# Exercise brief
For the data below, report the number of lines that contain the string "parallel" and nothing else.

## start Raw records

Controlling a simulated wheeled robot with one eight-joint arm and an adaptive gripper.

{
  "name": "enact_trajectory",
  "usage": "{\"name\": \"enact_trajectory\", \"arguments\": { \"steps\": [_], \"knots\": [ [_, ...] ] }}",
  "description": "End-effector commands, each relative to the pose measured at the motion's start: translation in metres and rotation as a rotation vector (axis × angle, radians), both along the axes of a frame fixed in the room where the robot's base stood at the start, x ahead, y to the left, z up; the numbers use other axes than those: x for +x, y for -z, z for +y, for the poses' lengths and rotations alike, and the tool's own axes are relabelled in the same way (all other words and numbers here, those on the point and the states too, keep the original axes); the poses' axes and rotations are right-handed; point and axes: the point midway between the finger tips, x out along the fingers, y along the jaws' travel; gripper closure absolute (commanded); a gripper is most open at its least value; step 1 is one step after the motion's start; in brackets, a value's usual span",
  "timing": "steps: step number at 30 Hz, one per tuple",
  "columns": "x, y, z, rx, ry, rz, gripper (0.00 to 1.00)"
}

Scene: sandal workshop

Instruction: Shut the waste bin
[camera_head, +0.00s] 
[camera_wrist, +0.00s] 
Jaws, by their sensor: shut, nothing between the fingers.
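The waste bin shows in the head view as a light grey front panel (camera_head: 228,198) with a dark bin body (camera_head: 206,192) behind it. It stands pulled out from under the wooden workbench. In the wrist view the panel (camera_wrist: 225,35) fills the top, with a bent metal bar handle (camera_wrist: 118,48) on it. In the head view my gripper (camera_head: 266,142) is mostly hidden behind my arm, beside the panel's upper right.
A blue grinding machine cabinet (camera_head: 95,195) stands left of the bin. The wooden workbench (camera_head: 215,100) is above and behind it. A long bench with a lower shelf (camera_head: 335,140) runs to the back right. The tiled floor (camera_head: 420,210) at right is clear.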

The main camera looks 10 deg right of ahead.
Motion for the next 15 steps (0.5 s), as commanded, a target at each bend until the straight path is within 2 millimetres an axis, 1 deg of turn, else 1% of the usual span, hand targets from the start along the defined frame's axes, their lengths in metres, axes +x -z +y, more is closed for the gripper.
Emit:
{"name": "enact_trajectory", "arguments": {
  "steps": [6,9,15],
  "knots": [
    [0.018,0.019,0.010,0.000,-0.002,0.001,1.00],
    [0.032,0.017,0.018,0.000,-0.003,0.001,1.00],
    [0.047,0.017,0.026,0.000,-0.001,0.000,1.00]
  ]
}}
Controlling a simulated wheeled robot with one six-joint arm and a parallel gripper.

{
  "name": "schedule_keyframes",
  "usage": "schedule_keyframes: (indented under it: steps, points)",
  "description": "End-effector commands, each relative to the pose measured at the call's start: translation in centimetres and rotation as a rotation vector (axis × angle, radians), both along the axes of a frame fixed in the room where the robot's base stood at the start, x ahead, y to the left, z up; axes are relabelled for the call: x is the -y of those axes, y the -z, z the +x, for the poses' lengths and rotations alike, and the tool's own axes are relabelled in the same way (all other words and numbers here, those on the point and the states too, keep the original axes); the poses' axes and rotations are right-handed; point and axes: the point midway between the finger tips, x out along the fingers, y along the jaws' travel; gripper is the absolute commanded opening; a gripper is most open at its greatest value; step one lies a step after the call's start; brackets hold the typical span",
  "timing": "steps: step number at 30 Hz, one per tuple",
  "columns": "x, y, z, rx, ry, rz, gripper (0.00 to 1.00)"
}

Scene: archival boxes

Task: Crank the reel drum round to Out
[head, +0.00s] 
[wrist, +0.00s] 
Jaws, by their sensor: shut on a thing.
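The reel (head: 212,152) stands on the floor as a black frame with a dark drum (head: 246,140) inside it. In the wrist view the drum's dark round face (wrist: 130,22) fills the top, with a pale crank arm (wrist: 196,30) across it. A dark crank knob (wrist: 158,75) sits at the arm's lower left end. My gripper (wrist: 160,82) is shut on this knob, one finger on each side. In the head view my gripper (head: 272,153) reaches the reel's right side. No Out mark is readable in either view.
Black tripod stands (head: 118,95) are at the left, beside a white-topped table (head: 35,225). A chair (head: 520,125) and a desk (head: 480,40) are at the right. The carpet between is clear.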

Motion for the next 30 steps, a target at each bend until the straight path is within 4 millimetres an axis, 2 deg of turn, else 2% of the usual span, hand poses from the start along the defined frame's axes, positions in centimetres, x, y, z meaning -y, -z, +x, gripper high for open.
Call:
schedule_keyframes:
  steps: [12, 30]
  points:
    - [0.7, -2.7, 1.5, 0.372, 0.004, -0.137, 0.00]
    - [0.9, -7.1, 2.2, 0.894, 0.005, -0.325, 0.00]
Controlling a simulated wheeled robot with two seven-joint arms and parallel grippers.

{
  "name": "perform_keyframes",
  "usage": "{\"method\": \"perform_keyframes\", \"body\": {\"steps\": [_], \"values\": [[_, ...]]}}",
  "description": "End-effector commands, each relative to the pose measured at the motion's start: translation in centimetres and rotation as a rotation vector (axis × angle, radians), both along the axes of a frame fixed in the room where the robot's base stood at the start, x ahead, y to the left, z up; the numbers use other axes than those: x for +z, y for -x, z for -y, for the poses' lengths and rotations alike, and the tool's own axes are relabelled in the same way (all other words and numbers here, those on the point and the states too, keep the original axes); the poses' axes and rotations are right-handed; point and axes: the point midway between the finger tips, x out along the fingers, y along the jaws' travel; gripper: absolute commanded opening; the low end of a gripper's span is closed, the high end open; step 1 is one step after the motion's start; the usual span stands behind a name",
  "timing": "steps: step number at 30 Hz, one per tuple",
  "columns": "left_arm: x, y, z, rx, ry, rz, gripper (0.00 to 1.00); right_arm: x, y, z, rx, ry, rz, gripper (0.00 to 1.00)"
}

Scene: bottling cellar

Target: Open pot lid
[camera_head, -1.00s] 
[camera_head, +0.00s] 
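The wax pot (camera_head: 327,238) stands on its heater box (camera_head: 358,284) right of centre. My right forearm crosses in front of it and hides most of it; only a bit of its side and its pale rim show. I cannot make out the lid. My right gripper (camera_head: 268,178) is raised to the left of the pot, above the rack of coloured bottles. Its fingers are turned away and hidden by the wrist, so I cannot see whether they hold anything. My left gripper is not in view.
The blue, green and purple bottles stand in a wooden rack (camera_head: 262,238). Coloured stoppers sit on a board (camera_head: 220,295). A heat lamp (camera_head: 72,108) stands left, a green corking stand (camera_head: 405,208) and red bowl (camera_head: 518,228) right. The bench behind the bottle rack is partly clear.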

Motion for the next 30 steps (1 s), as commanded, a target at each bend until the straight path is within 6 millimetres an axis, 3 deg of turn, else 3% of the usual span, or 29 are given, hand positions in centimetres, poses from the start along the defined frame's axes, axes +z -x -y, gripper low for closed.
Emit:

## end Raw records

# Reply to the exercise
2